I understand that our BPSA policy is 2-deep leadership. That is, 2 leaders present at all times -- and mixed gender leaders with mixed-gender youth.
I double-checked, and the policy is not in the official "Child Protection Policy" document, but in some other materials I was provided, probably during training. We have 'done our best' to follow the 2-deep policy.
Unfortunately, there are practical difficulties with 2-deep leadership. Here are a couple of examples.
1. One of our Timberwolves has transportation issues, so our leaders often drive her to activities. Sometimes that means only 1 adult in the car, either alone or with another scout, for 10-30 minutes. We just don't have spare chaperones for travel.
2. When a scout needs to use the restroom, there may be only one leader available to accompany the scout to the restroom location (another part of the building or the campsite, out of sight of other scouts). When parents are not present, it is impractical or impossible to send 2 leaders away from other duties.
3. In some cases, on outings or in meetings, we rely on another scout's parent to fulfill 2-deep requirements. Unfortunately, this parent might NOT be an official BPSA member with the full background check.
I do believe we are keeping our youth members safe, but I wonder if we are failing the 2-deep policy and need to make changes.
Are other groups dealing with this policy? Any advice for our group on managing the practical problems with a two-deep policy? Do I misunderstand the guidelines?
Hi Victoria. I just sent you a Trailhead message.
Below is where some of the information is located.
Youth Protection Guidelines
5. Adults should avoid situations where they are alone with young people. Wherever practicable, there should always be two or more adults present.
4. Leaders are strongly discouraged from being alone in their car with youth members.
Introduction to Traditional Scouting
Each section in your Group will require two registered adult leaders. If the section is co-ed, then there needs to be at least one female and one male leader. Additional parents may volunteer to assist with leading, but a registered leader must accompany the Scouts at all meetings and outings.
Two-Deep Leadership Discussion.
In reference to #2, I suggest just sending the Scout with a buddy (another Scout) for safety reasons. There's no reason an adult needs to accompany them to the bathroom.
We are drafting new guidance in this area right now. We literally have a new discussion with the board and safety committee and are working a reviewed youth protection guidelines document.
The best 'quick' advice is 1) to do your best 2) use background-checked, registered Rovers whenever possible, and 3) carpools can have a single leader in a car with multiple kids as long as the multiple cars are in line-of-site with each other.
More to come. Please ask for clarity. I'm rushing to dinner. :)

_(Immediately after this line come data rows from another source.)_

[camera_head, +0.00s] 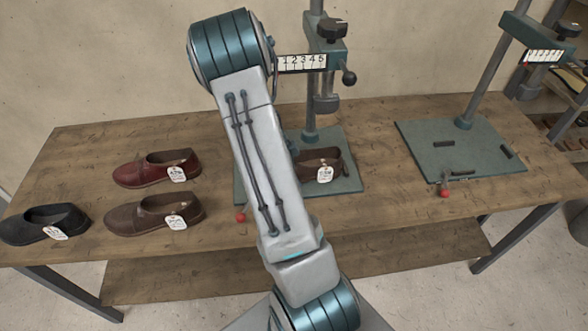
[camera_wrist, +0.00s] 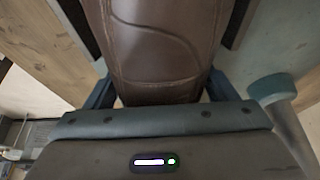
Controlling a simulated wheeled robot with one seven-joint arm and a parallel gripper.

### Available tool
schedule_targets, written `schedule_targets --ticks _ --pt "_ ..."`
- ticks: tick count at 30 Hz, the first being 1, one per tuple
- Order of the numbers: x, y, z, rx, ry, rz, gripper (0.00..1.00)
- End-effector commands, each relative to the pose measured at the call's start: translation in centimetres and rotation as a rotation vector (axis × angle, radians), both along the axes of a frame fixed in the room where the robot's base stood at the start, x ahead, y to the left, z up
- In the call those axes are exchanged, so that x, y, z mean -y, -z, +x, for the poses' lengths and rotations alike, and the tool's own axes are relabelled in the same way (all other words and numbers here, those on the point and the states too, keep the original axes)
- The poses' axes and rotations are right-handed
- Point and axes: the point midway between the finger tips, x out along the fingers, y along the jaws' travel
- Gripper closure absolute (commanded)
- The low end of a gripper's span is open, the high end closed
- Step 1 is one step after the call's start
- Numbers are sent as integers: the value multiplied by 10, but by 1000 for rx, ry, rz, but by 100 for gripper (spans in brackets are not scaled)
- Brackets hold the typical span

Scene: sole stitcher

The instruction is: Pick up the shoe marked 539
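A brown shoe (camera_head: 318,160) with a white tag (camera_head: 324,173) sits on the base plate of the middle stitcher, partly hidden by my arm. The tag's number is too small to read surely. In the wrist view a brown leather shoe (camera_wrist: 165,45) fills the middle, close up. My gripper (camera_wrist: 160,25) has one dark finger on each side of it, with narrow gaps that suggest the fingers are open around the shoe. In the head view my gripper is hidden behind my arm.
A red shoe (camera_head: 155,170), another brown shoe (camera_head: 150,215) and a black shoe (camera_head: 42,224), all tagged, stand at the table's left. The middle stitcher's post (camera_head: 312,60) rises behind the plate. A second stitcher's plate (camera_head: 480,165) at right is empty.

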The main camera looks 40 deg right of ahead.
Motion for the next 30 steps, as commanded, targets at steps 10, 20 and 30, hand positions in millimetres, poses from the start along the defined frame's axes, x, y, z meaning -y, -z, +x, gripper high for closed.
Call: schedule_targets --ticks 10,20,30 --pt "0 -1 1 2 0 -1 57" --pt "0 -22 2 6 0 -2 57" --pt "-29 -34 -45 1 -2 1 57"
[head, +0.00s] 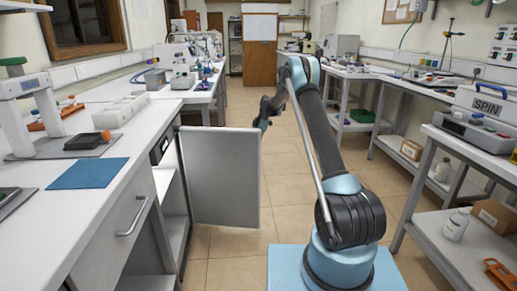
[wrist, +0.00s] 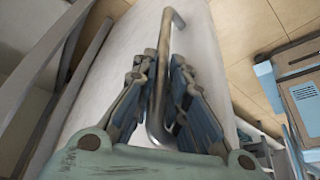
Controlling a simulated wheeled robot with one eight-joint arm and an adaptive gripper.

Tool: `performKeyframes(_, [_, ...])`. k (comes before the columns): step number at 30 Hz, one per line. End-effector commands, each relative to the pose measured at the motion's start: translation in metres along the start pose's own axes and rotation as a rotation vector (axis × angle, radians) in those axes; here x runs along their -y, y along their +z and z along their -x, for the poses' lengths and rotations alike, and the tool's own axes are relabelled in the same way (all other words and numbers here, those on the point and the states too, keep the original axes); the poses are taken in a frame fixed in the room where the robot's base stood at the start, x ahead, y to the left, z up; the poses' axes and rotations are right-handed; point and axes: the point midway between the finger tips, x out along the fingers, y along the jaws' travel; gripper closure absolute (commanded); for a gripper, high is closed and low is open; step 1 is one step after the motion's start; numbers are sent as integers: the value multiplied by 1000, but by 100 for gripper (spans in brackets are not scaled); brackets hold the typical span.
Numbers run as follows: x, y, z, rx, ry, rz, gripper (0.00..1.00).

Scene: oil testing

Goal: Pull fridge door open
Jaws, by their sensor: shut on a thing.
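The fridge door (head: 220,175) is a pale grey panel under the left counter. It stands swung out into the aisle, and the open space behind its hinge side shows at the left. My gripper (head: 263,121) is at the door's upper free edge, on its far side. In the wrist view, my gripper (wrist: 158,100) has its fingers on both sides of the metal bar handle (wrist: 162,60) and is shut on it. The door's white face (wrist: 112,75) fills the middle of that view. The handle is hidden in the head view.
The left counter (head: 85,225) carries a blue mat (head: 88,173) and a white stand. A drawer with a handle (head: 132,217) is below it. Benches (head: 460,145) line the right side. The tiled aisle floor (head: 285,190) is clear around the door.

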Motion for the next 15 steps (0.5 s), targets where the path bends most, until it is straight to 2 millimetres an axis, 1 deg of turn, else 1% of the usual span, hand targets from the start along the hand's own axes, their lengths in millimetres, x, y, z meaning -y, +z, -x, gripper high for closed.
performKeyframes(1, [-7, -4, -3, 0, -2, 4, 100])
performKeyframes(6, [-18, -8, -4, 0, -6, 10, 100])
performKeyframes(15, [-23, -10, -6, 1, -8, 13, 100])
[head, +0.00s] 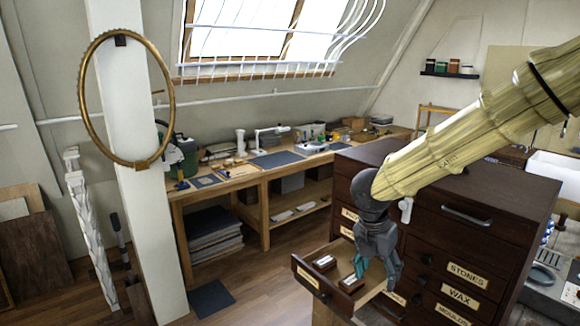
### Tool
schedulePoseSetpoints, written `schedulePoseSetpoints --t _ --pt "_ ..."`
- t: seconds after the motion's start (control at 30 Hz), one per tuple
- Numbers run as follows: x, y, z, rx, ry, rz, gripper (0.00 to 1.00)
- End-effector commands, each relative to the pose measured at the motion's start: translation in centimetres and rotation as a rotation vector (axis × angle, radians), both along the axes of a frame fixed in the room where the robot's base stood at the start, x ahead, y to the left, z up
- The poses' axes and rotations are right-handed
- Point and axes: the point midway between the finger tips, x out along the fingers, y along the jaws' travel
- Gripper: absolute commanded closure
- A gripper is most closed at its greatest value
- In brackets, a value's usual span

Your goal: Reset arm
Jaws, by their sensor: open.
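My gripper (375,278) hangs at the end of my arm, pointing down over an open drawer (311,284). Its fingers are apart, and I see nothing held between them. The drawer is pulled out from a dark wooden cabinet (485,192). The gripper hides part of the drawer's right side. I cannot tell whether the fingertips touch the drawer.
The cabinet has labelled drawers, such as "STONES" (467,274), just right of my gripper. A long wooden workbench (264,172) with tools runs along the wall. A white post (140,215) with a gilt oval frame (83,98) stands at left. Floor between post and drawer is mostly clear.

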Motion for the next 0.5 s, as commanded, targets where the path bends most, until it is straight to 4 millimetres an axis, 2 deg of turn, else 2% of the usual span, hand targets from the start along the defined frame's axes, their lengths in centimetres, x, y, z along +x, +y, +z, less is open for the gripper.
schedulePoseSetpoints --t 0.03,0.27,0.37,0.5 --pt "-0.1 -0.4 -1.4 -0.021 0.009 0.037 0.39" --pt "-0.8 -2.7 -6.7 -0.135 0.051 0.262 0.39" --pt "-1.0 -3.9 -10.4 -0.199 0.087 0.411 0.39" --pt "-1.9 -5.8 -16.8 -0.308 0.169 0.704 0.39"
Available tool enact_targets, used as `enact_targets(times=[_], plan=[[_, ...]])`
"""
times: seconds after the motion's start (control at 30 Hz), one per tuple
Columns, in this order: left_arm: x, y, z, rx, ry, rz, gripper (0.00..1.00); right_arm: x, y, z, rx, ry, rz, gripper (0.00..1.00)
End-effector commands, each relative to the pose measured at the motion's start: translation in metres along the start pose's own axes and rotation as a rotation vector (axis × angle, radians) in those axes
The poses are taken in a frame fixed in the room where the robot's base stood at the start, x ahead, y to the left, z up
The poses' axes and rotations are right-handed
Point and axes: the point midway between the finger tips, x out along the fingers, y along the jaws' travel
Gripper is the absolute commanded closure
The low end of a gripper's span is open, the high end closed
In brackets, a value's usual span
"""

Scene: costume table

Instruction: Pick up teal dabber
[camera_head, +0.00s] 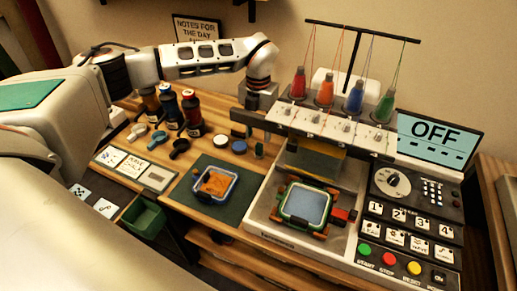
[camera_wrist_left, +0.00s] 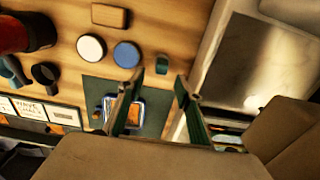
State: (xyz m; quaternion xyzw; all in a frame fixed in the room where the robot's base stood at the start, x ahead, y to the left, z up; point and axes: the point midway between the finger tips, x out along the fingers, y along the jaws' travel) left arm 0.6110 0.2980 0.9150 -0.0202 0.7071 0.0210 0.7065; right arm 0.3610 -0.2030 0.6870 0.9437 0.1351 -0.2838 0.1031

With a youth group I once ran we made sure we had at least one of my own kids riding along when transporting another youth. This was done when another adult was not available. My own children where usually along anyway. All of the children sat in back. Is this feasible for us to consider, or something similar? This idea might be what Page 11, #4 is getting at.
I think we should consider that we may have two related concepts:
-2-deep leadership pertains to overall *events*.
-No one-on-one contact pertains to sub-activities at those events or in-transit.
This means that no adult is ever alone with a child not their own. If an adult escort is required, such as to a first aid location, or in a car, either another adult or another youth is required. .
This is basically the BSA Youth Protection Training system. It is well-reasoned and works well. With younger Scouts at a hullabalo-sized event, I have e.g., taken a lost Scout back to their unit with my son in tow to prevent one-on-one contact with the other youth, then was ok to walk back with just my son because we were related. Otherwise, I'd have needed to pull two of my Scouts from the activity. In that situation, if we'd had radios, we could also have summoned camp staff to constitute two-deep. With older Scouts, I could have sent a buddy pair to escort a third to first aid, quartermaster, activity area, etc., so the two buddies would return as a pair.
Other elements: At least one adult 21+ years old, at least one registered. BSA also prohibits one-on-one digital contact.